Data block:
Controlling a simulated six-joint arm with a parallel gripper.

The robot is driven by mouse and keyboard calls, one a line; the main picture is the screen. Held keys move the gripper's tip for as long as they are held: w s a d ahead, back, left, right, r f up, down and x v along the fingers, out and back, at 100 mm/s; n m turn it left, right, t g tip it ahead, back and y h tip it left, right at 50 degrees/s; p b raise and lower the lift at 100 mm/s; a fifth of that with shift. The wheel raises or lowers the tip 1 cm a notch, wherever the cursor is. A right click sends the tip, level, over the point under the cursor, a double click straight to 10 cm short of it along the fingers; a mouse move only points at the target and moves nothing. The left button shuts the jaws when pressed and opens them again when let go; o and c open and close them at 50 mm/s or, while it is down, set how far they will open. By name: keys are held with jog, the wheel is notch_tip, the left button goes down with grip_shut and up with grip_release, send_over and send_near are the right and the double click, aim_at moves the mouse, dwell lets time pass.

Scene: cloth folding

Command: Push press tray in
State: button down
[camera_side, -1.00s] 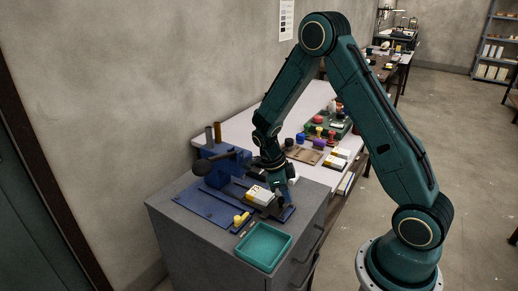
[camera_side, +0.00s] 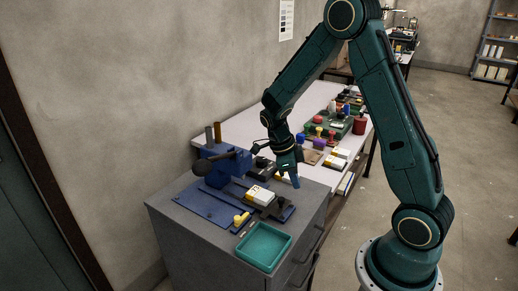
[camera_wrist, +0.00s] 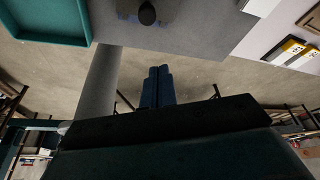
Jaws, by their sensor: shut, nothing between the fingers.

Exercise task: All of the material above is to be copied exactly, except for its images.

Task response:
Controlling a simulated six-joint arm with a parallel gripper.

The robot is driven by mouse and keyboard calls, one a line; the main picture is the screen. Held keys move the gripper's tip for as long as they are held: w s a d ahead, back, left, right, r f up, down and x v along the fingers, out and back, at 100 mm/s; n m turn it left, right, t g tip it ahead, back and y h tip it left, right at 50 degrees/s; p b raise and lower the lift at 100 mm/s; a fifth of that with shift. The wheel raises or lowers the tip 1 cm a notch, wherever the cursor is. A right click sends the tip, level, over the point under the cursor, a double click straight to 10 cm short of it along the fingers; a mouse move only points at the target and moves nothing. The left button shuts the jaws when pressed and opens them again when let go; o and c open and close them at 50 mm/s or, while it is down, set how far they will open. By name: keys are held with jog, the wheel is notch_tip, the left button goes down with grip_shut and up with grip_release, send_over and send_near are the right and the double click, aim_at moves the mouse, dwell lets time pass.

Scene: cloth folding

Command: Push press tray in
State: button down
[camera_side, -1.00s] 
[camera_side, +0.00s] 
[camera_wrist, +0.00s] 
Jaws, by their sensor: shut, nothing between the fingers.

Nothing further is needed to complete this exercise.